Roy Alexander Weise is a director based in London. He won the JMK Award in 2016, resulting in a production of Katori Hall’s The Mountaintop at the Young Vic. As the production embarks on a national tour, coming to The North Wall from 16 – 20 October, Roy reflects on his journey with the show so far:
How did directing this production come about?
I’d applied for the JMK Award for the first time in 2014 and came 1st runner up with a proposed production of The Ugly One by Marius bov Mayenburg. The JMK Trust has been instrumental in talent-spotting and launching the career of some thrilling young directors so 1st runner up wasn’t enough for me. Winning the award would mean directing the play of your choosing at one of the most prestigious venues in London, the Young Vic Theatre.

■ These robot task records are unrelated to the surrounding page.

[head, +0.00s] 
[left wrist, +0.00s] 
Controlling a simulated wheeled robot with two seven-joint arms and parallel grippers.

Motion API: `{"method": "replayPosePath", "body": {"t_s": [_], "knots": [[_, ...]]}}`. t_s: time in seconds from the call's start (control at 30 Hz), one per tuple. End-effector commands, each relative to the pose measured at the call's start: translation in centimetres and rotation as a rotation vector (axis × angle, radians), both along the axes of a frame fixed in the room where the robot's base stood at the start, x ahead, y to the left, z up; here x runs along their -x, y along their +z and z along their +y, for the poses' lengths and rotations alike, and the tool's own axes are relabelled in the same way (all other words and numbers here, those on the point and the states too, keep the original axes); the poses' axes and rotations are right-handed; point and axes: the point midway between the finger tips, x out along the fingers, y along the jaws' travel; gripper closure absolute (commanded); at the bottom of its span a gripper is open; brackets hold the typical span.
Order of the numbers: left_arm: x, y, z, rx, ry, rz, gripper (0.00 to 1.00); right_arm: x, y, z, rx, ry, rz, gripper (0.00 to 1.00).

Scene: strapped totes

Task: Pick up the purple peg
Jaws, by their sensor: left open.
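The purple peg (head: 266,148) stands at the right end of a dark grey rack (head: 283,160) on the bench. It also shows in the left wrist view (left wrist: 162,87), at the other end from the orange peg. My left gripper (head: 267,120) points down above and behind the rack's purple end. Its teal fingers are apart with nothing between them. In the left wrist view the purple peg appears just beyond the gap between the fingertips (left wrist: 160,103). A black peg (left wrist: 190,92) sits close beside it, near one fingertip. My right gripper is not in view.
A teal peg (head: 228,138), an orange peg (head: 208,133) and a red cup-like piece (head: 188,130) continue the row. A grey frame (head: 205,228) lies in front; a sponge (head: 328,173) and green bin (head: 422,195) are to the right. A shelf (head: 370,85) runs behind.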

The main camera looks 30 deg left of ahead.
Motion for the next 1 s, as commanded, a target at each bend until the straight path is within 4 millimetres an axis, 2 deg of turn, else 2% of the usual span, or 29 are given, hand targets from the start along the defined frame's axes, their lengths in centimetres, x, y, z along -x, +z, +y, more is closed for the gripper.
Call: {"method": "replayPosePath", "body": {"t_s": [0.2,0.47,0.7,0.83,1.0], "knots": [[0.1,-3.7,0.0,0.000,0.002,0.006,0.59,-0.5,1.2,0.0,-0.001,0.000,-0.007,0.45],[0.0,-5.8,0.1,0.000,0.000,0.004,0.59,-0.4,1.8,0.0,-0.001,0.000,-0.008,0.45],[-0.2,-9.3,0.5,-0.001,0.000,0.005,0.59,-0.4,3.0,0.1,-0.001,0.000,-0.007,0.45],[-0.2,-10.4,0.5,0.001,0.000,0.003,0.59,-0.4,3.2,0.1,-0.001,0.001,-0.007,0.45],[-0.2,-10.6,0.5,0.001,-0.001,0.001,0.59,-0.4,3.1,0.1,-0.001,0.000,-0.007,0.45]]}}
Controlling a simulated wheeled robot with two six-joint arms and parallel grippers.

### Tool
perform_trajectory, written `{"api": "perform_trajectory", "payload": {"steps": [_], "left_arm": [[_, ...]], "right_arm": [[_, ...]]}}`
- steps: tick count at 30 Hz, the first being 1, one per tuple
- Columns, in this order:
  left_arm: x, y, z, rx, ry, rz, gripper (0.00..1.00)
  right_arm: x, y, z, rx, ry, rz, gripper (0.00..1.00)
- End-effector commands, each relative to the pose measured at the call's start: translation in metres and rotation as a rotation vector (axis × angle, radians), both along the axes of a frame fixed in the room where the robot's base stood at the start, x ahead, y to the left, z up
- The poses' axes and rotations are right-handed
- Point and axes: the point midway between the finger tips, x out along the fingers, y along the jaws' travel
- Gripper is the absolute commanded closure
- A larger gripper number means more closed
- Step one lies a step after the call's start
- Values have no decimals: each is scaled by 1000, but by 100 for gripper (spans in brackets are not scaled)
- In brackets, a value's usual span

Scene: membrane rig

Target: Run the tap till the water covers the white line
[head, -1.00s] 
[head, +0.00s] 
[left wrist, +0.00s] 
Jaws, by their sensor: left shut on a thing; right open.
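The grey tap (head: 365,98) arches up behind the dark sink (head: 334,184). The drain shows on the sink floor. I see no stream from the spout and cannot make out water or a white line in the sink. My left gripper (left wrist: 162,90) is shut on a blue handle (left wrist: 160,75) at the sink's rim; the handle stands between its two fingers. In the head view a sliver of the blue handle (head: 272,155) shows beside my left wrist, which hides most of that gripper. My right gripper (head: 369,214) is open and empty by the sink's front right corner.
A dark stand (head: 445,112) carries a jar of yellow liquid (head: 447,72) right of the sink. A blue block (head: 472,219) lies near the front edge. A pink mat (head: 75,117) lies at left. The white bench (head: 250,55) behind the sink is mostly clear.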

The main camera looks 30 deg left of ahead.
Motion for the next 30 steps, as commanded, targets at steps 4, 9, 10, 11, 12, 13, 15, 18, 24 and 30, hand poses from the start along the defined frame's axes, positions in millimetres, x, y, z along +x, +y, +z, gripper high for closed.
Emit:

As part of the application process (which was intense) I had to get my design team together, design the set and demonstrate how I would approach directing it. It’s really hard to pull together a team for a play that is not actually happening. Somehow I managed to make people believe in my ideas enough, or perhaps made them believe in the potential of our relationship as collaborators.
I was encouraged to apply for the award again in 2015 and didn’t even get through the first round. In 2016, I was so close to not applying as I had had enough of not winning. But then I read The Mountaintop. I read the play on the way to my job at the time at the Royal Court Theatre. I got off to change buses and read Dr King’s last speech amongst road raging horns, being bounced by the rush hour commuters for standing stock still (with book in hand) stopping the tide of the capital-driven individuals of London city. Where was community? Where was care? Where was solidarity? I wept. In public. I had to do this play. So I applied and I think my passion and enthusiasm and perseverance won the judges over. And then it happened.
What made you want to direct The Mountaintop in particular? Which are themes in the play that you feel will most resonate with audiences across the country in 2018?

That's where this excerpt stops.